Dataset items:
____________________

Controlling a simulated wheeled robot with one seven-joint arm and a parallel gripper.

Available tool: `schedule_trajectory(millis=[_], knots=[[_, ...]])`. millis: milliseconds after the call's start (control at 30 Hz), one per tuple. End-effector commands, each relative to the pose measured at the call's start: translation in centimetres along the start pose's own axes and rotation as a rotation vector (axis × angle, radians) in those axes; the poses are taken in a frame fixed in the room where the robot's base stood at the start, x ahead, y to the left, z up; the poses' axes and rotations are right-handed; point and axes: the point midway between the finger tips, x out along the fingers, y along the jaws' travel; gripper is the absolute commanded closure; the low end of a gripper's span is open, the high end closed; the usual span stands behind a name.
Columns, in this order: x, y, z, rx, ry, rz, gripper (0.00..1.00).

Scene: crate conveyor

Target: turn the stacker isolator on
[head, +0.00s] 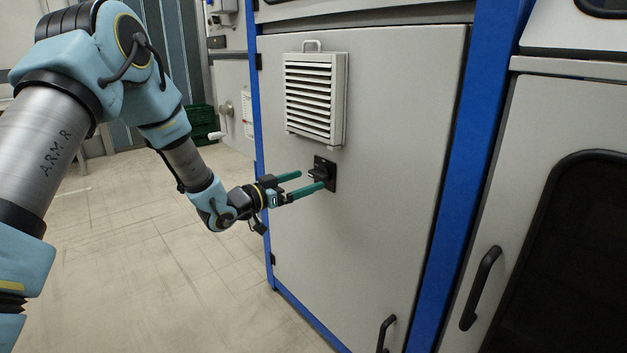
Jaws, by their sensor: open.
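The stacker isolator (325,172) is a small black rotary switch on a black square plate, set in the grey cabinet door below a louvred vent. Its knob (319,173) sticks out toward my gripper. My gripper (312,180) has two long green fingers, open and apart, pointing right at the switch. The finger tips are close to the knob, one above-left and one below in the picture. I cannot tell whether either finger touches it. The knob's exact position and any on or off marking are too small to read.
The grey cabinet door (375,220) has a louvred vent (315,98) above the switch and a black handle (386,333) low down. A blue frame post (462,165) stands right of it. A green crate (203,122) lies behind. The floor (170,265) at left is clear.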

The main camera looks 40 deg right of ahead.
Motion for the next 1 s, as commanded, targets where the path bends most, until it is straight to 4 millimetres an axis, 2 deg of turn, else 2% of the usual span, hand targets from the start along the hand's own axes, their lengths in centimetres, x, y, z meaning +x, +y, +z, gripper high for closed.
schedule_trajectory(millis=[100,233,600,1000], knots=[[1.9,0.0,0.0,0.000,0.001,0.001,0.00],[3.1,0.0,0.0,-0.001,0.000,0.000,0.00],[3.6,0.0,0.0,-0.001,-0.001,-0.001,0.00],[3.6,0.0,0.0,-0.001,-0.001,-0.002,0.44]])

____________________

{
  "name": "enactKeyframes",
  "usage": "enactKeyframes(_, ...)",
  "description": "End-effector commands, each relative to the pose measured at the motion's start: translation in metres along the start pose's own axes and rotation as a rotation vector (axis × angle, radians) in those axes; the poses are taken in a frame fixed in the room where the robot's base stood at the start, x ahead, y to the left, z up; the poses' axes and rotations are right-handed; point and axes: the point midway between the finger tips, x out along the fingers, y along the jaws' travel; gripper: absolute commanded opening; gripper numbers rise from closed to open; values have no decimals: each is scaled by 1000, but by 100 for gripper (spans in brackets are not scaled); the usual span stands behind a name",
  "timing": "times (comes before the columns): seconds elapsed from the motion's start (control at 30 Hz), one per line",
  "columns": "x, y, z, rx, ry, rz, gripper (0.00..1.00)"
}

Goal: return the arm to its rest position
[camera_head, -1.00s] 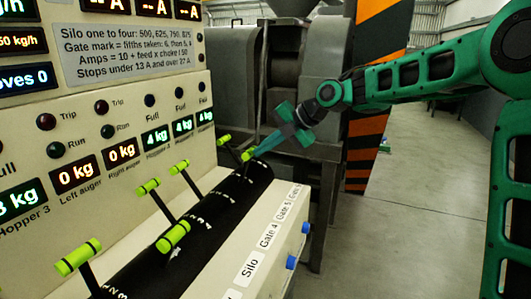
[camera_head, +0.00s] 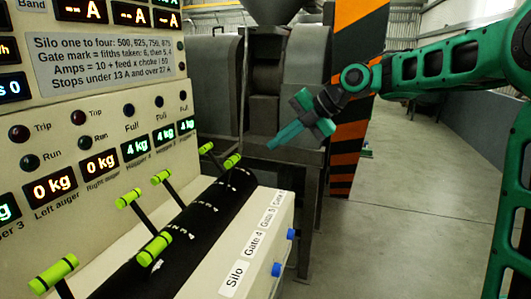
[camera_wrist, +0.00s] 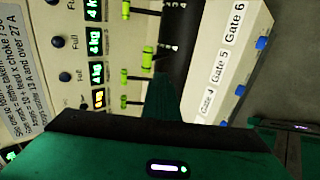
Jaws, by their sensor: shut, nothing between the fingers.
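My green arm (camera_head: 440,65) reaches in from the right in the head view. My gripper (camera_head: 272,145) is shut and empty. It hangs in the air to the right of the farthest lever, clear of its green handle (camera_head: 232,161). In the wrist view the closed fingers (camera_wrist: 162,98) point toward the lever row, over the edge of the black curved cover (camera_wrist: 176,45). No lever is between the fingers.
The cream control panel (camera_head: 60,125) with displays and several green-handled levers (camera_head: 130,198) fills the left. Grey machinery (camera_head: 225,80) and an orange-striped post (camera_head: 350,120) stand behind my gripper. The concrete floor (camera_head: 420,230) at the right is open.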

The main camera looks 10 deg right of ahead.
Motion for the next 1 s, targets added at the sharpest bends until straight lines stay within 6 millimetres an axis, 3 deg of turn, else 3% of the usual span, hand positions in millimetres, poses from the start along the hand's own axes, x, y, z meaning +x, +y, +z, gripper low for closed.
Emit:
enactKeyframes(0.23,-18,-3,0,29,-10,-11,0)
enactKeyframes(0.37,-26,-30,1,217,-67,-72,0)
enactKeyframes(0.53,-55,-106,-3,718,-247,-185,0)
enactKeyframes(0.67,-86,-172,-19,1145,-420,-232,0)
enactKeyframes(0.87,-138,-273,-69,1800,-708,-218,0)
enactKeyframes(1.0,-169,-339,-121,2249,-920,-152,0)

____________________

Pick out the lines above that hold the string "looks" and show them.

The main camera looks 40 deg right of ahead.
The main camera looks 10 deg right of ahead.

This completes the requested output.